Of all means of expression photography is the only one that fixes for ever the transitory instant. To me photography is the simultaneous recognition, in a fraction of a second, of the significance of an event and the precise organisation of forms which give that event its true expression . . . What is there more fugitive and transitory than the expression on a human face?

Scorning paraphernalia and cutting equipment to a minimum, he would also avoid all technical discussion: "These things should be as automatic as changing gear in an automobile." His conviction that the photographer stands in a special relation to reality, with the duty to record what he sees with absolute honesty, led him to adopt a pedantic standpoint on darkroom work. Not only his own, but all photographs should remain exactly as they were taken.
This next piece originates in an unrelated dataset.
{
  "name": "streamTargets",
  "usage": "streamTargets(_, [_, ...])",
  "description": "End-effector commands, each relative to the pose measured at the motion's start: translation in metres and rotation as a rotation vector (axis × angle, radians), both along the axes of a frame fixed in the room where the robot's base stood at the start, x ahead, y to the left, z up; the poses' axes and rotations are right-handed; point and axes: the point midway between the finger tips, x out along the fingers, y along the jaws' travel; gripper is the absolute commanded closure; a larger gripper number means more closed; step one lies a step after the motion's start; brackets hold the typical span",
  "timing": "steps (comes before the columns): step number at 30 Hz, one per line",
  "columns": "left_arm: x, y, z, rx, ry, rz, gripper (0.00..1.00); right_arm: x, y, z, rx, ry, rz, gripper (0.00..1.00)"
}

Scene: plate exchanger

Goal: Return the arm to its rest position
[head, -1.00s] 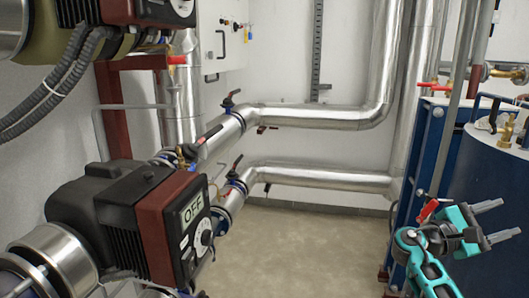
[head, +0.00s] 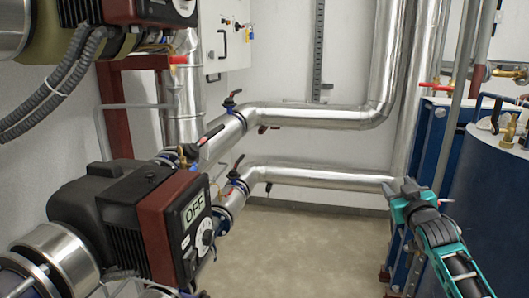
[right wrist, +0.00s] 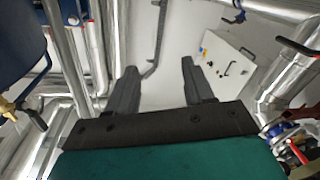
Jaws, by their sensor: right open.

No cutting. No retouching. Even the use of flashlight was prohibited.

It was in Marseilles that he took the first unmistakable Cartier-Bresson photograph. Its subject is no more than an elderly man in a bowler hat turning round in the street as if to see what is following him. But the converging lines of the composition reinforce the sense of mystery and unease, as though this were the opening shot in some sinister drama.

"I had just discovered the Leica," he said:

It became the extension of my eye, and I have never been separated from it since. I prowled the streets all day, strung-up and ready to pounce, determined to trap life. Above all I craved to seize the whole essence, in the confines of a single photograph, of some situation in the act of unrolling itself before my eyes.